/---
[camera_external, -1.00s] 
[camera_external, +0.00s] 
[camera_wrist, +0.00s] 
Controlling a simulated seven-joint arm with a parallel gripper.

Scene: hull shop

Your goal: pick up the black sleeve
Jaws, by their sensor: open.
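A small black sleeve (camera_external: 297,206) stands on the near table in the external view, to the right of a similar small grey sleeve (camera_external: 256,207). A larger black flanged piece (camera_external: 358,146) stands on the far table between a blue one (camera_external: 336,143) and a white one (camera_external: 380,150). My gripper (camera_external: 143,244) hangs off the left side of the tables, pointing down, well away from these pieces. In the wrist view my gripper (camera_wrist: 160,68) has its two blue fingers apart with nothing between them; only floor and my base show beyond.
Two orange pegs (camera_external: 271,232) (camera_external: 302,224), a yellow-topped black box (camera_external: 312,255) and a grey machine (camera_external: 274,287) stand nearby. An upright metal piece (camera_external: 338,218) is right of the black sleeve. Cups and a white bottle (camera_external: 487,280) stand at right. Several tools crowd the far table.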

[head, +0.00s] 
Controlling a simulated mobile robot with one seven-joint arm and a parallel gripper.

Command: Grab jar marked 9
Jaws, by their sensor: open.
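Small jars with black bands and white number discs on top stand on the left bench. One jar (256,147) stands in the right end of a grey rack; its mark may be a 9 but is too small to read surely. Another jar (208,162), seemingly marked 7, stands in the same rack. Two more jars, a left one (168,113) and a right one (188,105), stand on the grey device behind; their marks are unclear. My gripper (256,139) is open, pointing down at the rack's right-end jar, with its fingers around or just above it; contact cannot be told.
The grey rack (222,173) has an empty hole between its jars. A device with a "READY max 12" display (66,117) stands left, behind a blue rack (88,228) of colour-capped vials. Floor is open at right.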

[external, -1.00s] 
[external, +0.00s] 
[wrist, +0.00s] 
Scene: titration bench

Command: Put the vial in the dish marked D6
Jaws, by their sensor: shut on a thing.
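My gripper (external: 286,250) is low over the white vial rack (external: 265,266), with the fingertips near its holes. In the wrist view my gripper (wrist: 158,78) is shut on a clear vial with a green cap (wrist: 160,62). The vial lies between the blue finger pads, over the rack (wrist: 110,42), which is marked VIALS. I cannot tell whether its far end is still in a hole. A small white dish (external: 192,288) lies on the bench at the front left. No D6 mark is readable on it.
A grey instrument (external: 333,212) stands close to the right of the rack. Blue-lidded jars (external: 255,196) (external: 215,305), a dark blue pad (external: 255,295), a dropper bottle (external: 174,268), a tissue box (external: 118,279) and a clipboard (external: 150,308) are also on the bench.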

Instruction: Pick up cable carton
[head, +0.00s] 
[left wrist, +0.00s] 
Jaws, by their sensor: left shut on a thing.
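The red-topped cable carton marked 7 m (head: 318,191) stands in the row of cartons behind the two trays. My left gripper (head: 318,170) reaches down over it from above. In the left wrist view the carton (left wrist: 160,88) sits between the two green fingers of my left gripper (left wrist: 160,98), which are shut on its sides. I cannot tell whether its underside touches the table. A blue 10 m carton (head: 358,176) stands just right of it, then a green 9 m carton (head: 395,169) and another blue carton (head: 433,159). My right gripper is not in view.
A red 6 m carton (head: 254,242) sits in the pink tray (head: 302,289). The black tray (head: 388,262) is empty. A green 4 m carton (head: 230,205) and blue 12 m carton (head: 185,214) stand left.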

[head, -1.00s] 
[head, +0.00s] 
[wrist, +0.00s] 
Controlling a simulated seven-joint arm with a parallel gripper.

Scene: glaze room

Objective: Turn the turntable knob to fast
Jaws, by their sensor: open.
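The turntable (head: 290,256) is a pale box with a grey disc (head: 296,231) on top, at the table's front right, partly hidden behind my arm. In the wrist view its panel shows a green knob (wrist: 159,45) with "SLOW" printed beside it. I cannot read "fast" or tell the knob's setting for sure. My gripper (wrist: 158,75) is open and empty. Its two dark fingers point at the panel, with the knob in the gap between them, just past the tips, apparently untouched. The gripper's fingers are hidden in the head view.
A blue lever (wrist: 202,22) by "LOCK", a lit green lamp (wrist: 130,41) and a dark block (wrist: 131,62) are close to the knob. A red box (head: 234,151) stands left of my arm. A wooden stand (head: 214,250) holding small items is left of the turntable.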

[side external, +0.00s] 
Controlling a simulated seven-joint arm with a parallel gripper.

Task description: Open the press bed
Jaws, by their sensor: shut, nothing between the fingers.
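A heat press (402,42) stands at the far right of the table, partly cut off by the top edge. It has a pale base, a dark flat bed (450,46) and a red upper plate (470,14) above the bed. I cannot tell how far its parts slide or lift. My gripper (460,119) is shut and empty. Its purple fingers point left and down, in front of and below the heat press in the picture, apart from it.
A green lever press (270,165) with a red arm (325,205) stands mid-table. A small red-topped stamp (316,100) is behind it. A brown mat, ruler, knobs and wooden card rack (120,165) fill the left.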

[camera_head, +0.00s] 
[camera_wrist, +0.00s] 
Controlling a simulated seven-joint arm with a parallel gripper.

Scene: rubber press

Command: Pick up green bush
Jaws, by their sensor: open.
\---
**Description of the task**
Reproduce the material above exactly; please quote every line of it.

**Solution to this problem**
[camera_external, -1.00s] 
[camera_external, +0.00s] 
[camera_wrist, +0.00s] 
Controlling a simulated seven-joint arm with a parallel gripper.

Scene: hull shop

Your goal: pick up the black sleeve
Jaws, by their sensor: open.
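A small black sleeve (camera_external: 297,206) stands on the near table in the external view, to the right of a similar small grey sleeve (camera_external: 256,207). A larger black flanged piece (camera_external: 358,146) stands on the far table between a blue one (camera_external: 336,143) and a white one (camera_external: 380,150). My gripper (camera_external: 143,244) hangs off the left side of the tables, pointing down, well away from these pieces. In the wrist view my gripper (camera_wrist: 160,68) has its two blue fingers apart with nothing between them; only floor and my base show beyond.
Two orange pegs (camera_external: 271,232) (camera_external: 302,224), a yellow-topped black box (camera_external: 312,255) and a grey machine (camera_external: 274,287) stand nearby. An upright metal piece (camera_external: 338,218) is right of the black sleeve. Cups and a white bottle (camera_external: 487,280) stand at right. Several tools crowd the far table.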

[head, +0.00s] 
Controlling a simulated mobile robot with one seven-joint arm and a parallel gripper.

Command: Grab jar marked 9
Jaws, by their sensor: open.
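Small jars with black bands and white number discs on top stand on the left bench. One jar (256,147) stands in the right end of a grey rack; its mark may be a 9 but is too small to read surely. Another jar (208,162), seemingly marked 7, stands in the same rack. Two more jars, a left one (168,113) and a right one (188,105), stand on the grey device behind; their marks are unclear. My gripper (256,139) is open, pointing down at the rack's right-end jar, with its fingers around or just above it; contact cannot be told.
The grey rack (222,173) has an empty hole between its jars. A device with a "READY max 12" display (66,117) stands left, behind a blue rack (88,228) of colour-capped vials. Floor is open at right.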

[external, -1.00s] 
[external, +0.00s] 
[wrist, +0.00s] 
Scene: titration bench

Command: Put the vial in the dish marked D6
Jaws, by their sensor: shut on a thing.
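My gripper (external: 286,250) is low over the white vial rack (external: 265,266), with the fingertips near its holes. In the wrist view my gripper (wrist: 158,78) is shut on a clear vial with a green cap (wrist: 160,62). The vial lies between the blue finger pads, over the rack (wrist: 110,42), which is marked VIALS. I cannot tell whether its far end is still in a hole. A small white dish (external: 192,288) lies on the bench at the front left. No D6 mark is readable on it.
A grey instrument (external: 333,212) stands close to the right of the rack. Blue-lidded jars (external: 255,196) (external: 215,305), a dark blue pad (external: 255,295), a dropper bottle (external: 174,268), a tissue box (external: 118,279) and a clipboard (external: 150,308) are also on the bench.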

Instruction: Pick up cable carton
[head, +0.00s] 
[left wrist, +0.00s] 
Jaws, by their sensor: left shut on a thing.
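The red-topped cable carton marked 7 m (head: 318,191) stands in the row of cartons behind the two trays. My left gripper (head: 318,170) reaches down over it from above. In the left wrist view the carton (left wrist: 160,88) sits between the two green fingers of my left gripper (left wrist: 160,98), which are shut on its sides. I cannot tell whether its underside touches the table. A blue 10 m carton (head: 358,176) stands just right of it, then a green 9 m carton (head: 395,169) and another blue carton (head: 433,159). My right gripper is not in view.
A red 6 m carton (head: 254,242) sits in the pink tray (head: 302,289). The black tray (head: 388,262) is empty. A green 4 m carton (head: 230,205) and blue 12 m carton (head: 185,214) stand left.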

[head, -1.00s] 
[head, +0.00s] 
[wrist, +0.00s] 
Controlling a simulated seven-joint arm with a parallel gripper.

Scene: glaze room

Objective: Turn the turntable knob to fast
Jaws, by their sensor: open.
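The turntable (head: 290,256) is a pale box with a grey disc (head: 296,231) on top, at the table's front right, partly hidden behind my arm. In the wrist view its panel shows a green knob (wrist: 159,45) with "SLOW" printed beside it. I cannot read "fast" or tell the knob's setting for sure. My gripper (wrist: 158,75) is open and empty. Its two dark fingers point at the panel, with the knob in the gap between them, just past the tips, apparently untouched. The gripper's fingers are hidden in the head view.
A blue lever (wrist: 202,22) by "LOCK", a lit green lamp (wrist: 130,41) and a dark block (wrist: 131,62) are close to the knob. A red box (head: 234,151) stands left of my arm. A wooden stand (head: 214,250) holding small items is left of the turntable.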

[side external, +0.00s] 
Controlling a simulated seven-joint arm with a parallel gripper.

Task description: Open the press bed
Jaws, by their sensor: shut, nothing between the fingers.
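A heat press (402,42) stands at the far right of the table, partly cut off by the top edge. It has a pale base, a dark flat bed (450,46) and a red upper plate (470,14) above the bed. I cannot tell how far its parts slide or lift. My gripper (460,119) is shut and empty. Its purple fingers point left and down, in front of and below the heat press in the picture, apart from it.
A green lever press (270,165) with a red arm (325,205) stands mid-table. A small red-topped stamp (316,100) is behind it. A brown mat, ruler, knobs and wooden card rack (120,165) fill the left.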

[camera_head, +0.00s] 
[camera_wrist, +0.00s] 
Controlling a simulated seven-joint arm with a parallel gripper.

Scene: rubber press

Command: Pick up green bush
Jaws, by their sensor: open.

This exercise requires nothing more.